Peneliti Mahkamah Konstitusi (MK) M. Mahrus Ali mengatakan ada putusan terbaru MK bahwa calon anggota Dewan Perwakilan Daerah (DPD) harus mundur dari kepengurusan partai politik. Bahwa DPD tidak boleh menjadi pengurus partai politik.
“Karena DPD adalah perwakilan dari masing-masing daerah, bukan perwakilan partai politik. Pertimbangan MK dalam putusan tersebut, akan terjadi perwakilan ganda. Anda itu perwakilan daerah atau perwakilan partai politik? Kalau perwakilan partai politik itu DPR. Sedangkan DPD idealnya tidak menjadi bagian dari partai politik,” ungkap Mahrus Ali saat menerima audiensi Badan Eksekutif Mahasiswa (BEM) Fakultas Hukum (FH) Universitas Muhammadiyah Surakarta di Ruang Delegasi Gedung MK pada Selasa (9/10) siang.

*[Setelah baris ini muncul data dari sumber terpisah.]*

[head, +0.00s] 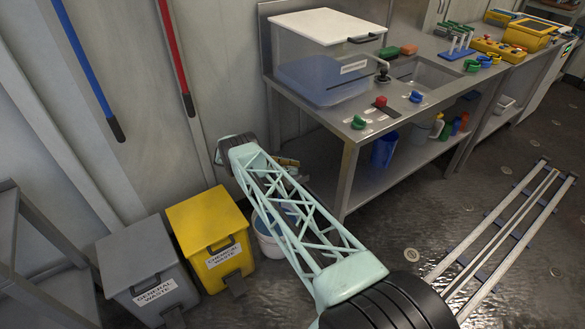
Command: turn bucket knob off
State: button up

Mahrus Ali menegaskan, hal tersebut merupakan Putusan MK atas permohonan uji materi Pasal 182 huruf l Undang-Undang Nomor 7 Tahun 2017 tentang Pemilihan Umum terhadap UUD 1945 ke Mahkamah Konstitusi (MK). Dalam pasal tersebut, terdapat frasa "pekerjaan lain" dalam persyaratan pendaftaran calon anggota DPD dalam pasal tersebut. Dalam frasa tersebut tidak dijelaskan secara rinci apakah pengurus partai politik (parpol) diperbolehkan mendaftar sebagai calon anggota DPD.
Menurut MK, ada ketidakpastian hukum terkait tak adanya penjelasan atas frasa "pekerjaan lain yang dapat menimbulkan konflik kepentingan dengan tugas, wewenang, atau hak sebagai anggota DPD sesuai dengan peraturan perundang-undangan" dalam pasal tersebut. MK menyatakan dalam amar putusannya, ada kemungkinan pengurus parpol terdampak keputusan tersebut. Terkait hal ini, MK menyatakan Komisi Pemilihan Umum (KPU) dapat memberikan kesempatan bagi pengurus parpol untuk mengundurkan diri dari keanggotaannya di partai.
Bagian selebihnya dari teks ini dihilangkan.